How Does Your Government Website Stack Up?

Last week, a county government communications director in Oregon asked me to help her put together a session for their annual state meeting. We agreed that a “show and tell” hour, where attendees volunteer to show their county’s website and let their colleagues tell them what they think, could work well. I offered to do a short checklist to guide the discussion…and maybe to remind – even enlighten – the participants about what’s important on a government website.

So here is my 10-point checklist – the 10 best practices that I look for when I review a government website. How does your government website stack up?

10 Best Practices for Government Websites


See if you can answer “yes” to each of these.

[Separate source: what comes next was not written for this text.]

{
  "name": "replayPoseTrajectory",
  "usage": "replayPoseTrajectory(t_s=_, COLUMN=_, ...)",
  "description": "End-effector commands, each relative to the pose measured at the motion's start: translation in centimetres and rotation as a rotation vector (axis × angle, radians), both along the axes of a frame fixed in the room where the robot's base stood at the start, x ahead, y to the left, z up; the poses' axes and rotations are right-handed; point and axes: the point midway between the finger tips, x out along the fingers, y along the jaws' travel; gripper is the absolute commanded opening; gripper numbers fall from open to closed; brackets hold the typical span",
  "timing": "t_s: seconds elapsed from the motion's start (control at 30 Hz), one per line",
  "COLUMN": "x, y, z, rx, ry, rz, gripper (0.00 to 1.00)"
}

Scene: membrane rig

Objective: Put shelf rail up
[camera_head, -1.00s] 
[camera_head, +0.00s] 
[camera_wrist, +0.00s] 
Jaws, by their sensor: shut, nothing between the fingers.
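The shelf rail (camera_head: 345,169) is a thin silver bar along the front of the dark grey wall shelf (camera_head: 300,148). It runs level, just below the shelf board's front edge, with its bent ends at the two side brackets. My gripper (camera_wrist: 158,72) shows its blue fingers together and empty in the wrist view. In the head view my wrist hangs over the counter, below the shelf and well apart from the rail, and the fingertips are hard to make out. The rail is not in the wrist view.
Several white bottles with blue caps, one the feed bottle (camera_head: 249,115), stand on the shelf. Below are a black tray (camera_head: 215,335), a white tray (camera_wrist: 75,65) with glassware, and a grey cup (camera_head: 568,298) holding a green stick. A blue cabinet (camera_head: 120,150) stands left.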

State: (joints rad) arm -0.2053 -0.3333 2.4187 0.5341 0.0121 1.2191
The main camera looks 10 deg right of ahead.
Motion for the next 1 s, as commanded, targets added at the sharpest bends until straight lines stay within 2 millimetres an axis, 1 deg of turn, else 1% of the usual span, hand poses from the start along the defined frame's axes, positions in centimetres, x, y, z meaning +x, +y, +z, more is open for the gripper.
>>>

  1. Audience immediately can identify what the site is about, who it’s for, what they need to do to complete their tasks. Most-used tasks are featured prominently in the intitial screen so the audience can find them in the first 7 seconds. Note: If you have them buried in a large, rotating “feature” box that takes 30 seconds to cycle through, answer “no.”
  2. Content is organized in topics the audience understands. No unnecessary topics.
  3. Navigation is easy to find, easy to understand, and easy to use. Navigation is consistent from page to page.
  4. Content is formatted for the web reader. Uses headers and sub-headers, bullets, and lists to make it easy to scan and find what you want. Font colors are dark against a light background. Uses a sans serif font to make it easy to read on the screen.
  5. Content is organized to make it easy for the audience to complete tasks. Most important information is at the top. Steps are clear. Content is short, to the point, and anticipates questions.
  6. Content is written in plain language. Uses words the audience understands and searches for. Content for the general public is written at an elementary reading level. Content is conversational…written in first (“I,” “we,” “us”) and second (“you”) person. Uses active verbs (“start here,” “read this”). Omits unnecessary words (e.g. “welcome,” “our mission is…,” “this website will…”).
  7. Links are clear and useful. Link text tells readers what they’ll find (no “click here” or “more”). Content is layered appropriately (not too deep). No broken links.
  8. Every graphic is essential to communicate critical information. No gratuitous graphics. No graphics just because they’re “cute” or “cool.” No photos of agency executives on the home page (put them on the “about us” page). Graphics aid skimming – no “eye-stoppers.” (Tip: check download time on a cell phone!)
  9. Contact information – mailing address, phone number(s), and email address(es) – is in plain sight. May be linked from “contact us.”
  10. Content is clearly current. Date of last review or update or “content current as of…” is in plain sight.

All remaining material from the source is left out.